Benjamin introduce una distinción sorprendente —que quizá ha ejercido una influencia en el pensamiento de Agamben mucho mayor de la que el mismo autor italiano reconoce— al enfrentar esta conceptualización de la violencia divina purificadora con el dogma de la sacralización de la vida. Este sería un dogma, cuya investigación está por hacerse y la cual valdría la pena emprender, pues se trataría de un fenómeno relativamente nuevo producto del debilitamiento y extravío de la tradición occidental cuando esta pierde lo sagrado y únicamente puede buscarlo en las impenetrabilidades de lo cosmológico.

Si el ámbito de relevancia de la violencia divina es lo incorporal —el alma de los vivientes—, el portador de la deuda impresa es la vida tal cual o la vida nuda que se encuentra en la órbita del viejo pensamiento mítico. Todo lo cual implica, a la luz de la experiencia histórica del joven Benjamin, que es la experiencia del surgimiento de la República de Weimar (con sus extremos profundos de inestabilidad), la necesidad de una decisión determinante y separadora que solo la revolución mesiánica puede proporcionar.

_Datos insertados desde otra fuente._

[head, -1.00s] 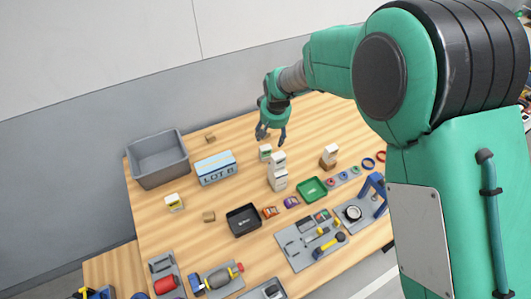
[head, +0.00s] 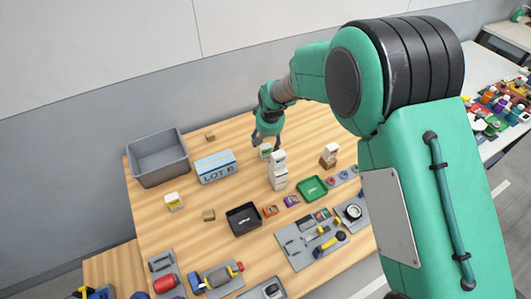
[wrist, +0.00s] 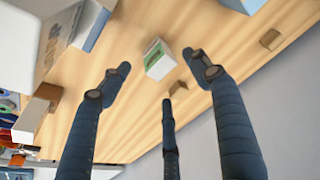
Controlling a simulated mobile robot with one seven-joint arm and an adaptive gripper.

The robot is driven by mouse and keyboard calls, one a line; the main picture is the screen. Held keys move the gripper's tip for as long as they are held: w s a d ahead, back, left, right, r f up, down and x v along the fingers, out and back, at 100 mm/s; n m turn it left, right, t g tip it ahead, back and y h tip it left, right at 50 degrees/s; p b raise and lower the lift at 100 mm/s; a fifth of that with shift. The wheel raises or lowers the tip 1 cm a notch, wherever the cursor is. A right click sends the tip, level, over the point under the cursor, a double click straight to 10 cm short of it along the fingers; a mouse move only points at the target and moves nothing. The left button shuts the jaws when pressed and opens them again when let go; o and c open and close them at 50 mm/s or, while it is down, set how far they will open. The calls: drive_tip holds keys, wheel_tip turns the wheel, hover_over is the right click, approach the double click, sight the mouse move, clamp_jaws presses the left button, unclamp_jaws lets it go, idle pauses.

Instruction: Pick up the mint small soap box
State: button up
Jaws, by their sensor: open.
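The mint small soap box appears to be the small white box with a green label (head: 265,151), standing upright on the wooden table just left of a stack of white boxes. It also shows in the wrist view (wrist: 158,60), between the tips of my fingers. My gripper (head: 266,139) is just above and behind it in the head view. In the wrist view my gripper (wrist: 160,68) has its three fingers spread open, with nothing held. The fingers look apart from the box. The label's print is too small to read.
A stack of white boxes (head: 278,172) stands close to the right. A box marked LOT (head: 215,168) and a grey bin (head: 158,158) stand to the left. A green tray (head: 312,189) and black tray (head: 243,220) lie in front. A small brown block (wrist: 271,40) is nearby.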

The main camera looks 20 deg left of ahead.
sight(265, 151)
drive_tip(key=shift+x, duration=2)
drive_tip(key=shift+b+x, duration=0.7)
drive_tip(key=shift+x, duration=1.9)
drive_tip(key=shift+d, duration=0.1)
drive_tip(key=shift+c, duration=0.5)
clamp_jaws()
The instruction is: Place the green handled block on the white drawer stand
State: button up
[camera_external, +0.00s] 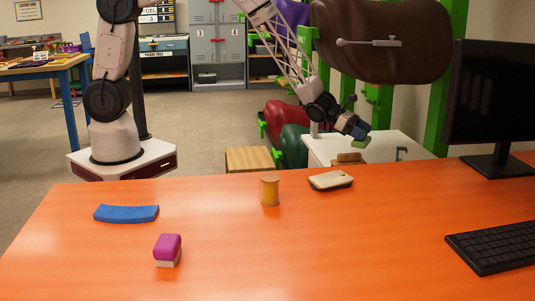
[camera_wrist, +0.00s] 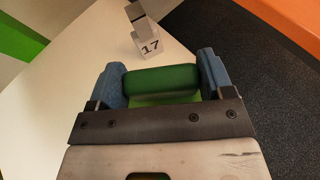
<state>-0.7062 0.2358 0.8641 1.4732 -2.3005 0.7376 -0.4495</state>
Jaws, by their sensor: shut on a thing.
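The green handled block (camera_wrist: 161,84) sits between the two blue fingertips of my gripper (camera_wrist: 162,76) in the wrist view. My gripper is shut on its dark green upper part; a lighter green part shows below. In the external view my gripper (camera_external: 358,131) tilts down to the right, with the green block (camera_external: 365,142) at its tip. The block is over the top of the white stand (camera_external: 388,148) behind the orange table. The white top (camera_wrist: 70,75) also shows under the block in the wrist view. I cannot tell whether the block touches it; the stand's drawers are hidden.
A grey holder marked 17 (camera_wrist: 146,42) stands on the white top, and a brown block (camera_external: 349,157) shows at its front.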

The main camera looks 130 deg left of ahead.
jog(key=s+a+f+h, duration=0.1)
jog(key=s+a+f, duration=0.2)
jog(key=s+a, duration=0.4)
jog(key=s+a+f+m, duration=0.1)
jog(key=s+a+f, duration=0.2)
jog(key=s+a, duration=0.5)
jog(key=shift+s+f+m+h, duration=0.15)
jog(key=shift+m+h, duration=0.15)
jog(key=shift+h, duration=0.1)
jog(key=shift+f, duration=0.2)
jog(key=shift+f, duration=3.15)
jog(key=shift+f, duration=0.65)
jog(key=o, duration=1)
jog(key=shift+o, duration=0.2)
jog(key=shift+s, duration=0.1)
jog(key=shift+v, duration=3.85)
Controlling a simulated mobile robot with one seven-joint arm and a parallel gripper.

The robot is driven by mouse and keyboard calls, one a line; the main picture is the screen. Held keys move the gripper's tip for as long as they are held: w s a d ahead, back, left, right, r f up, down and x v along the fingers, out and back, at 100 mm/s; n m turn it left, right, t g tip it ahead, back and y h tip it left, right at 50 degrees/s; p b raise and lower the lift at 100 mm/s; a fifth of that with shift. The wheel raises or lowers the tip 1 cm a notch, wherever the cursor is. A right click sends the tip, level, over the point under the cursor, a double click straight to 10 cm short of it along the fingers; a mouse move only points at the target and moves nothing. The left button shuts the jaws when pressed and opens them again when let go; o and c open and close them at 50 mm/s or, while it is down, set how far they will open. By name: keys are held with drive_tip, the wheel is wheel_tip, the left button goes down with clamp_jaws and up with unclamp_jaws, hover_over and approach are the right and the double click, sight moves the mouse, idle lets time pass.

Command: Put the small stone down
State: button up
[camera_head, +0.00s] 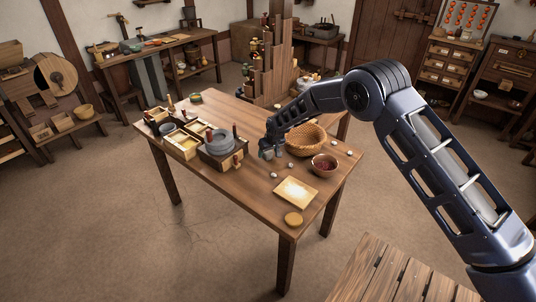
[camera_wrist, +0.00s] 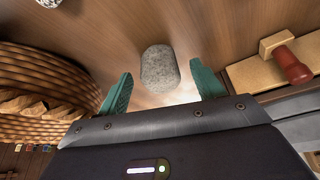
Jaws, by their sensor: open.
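The small stone (camera_wrist: 160,68) is grey, speckled and rounded. In the wrist view it is between the two green fingers, with a clear gap on each side. It appears to be on the wooden table (camera_wrist: 130,22), though its underside is hidden. My gripper (camera_wrist: 162,72) is open and touches the stone with neither finger. In the head view my gripper (camera_head: 268,147) is low over the middle of the table (camera_head: 255,190), just left of the wicker basket. The stone is too small to make out clearly there.
The wicker basket (camera_head: 306,140) is close on the right; in the wrist view it (camera_wrist: 40,95) fills the left. A wooden piece with a red-brown handle (camera_wrist: 290,66) is opposite. A bowl (camera_head: 324,171), pale board (camera_head: 296,192) and several pebbles lie nearby. The table's front left is clear.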

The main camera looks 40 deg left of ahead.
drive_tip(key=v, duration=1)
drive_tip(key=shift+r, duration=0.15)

4. Desafíos y destinos cruzados

La confrontación de los dos autores, que en sus textos seminales introdujeron en el pensamiento político la temática y el problema de lo teológico-político, deja ver que estos solo comparten entre sí el terreno común de un momento de quiebre de la relativa autonomía que lo político había obtenido en el arco temporal que iría desde los inicios de la modernidad hasta la segunda década del siglo XX. Ante la urgencia de la época que enfrentaron, su gesto teórico unánime fue el de sacar lo político de sí mismo y situarlo ante el terreno de lo teológico. La suficiencia y pretendida autonomía como disciplina o campo de conocimiento dotado de un fundamento propio y unas categorías específicas quedaron definitivamente puestas en cuestión para la política y lo político.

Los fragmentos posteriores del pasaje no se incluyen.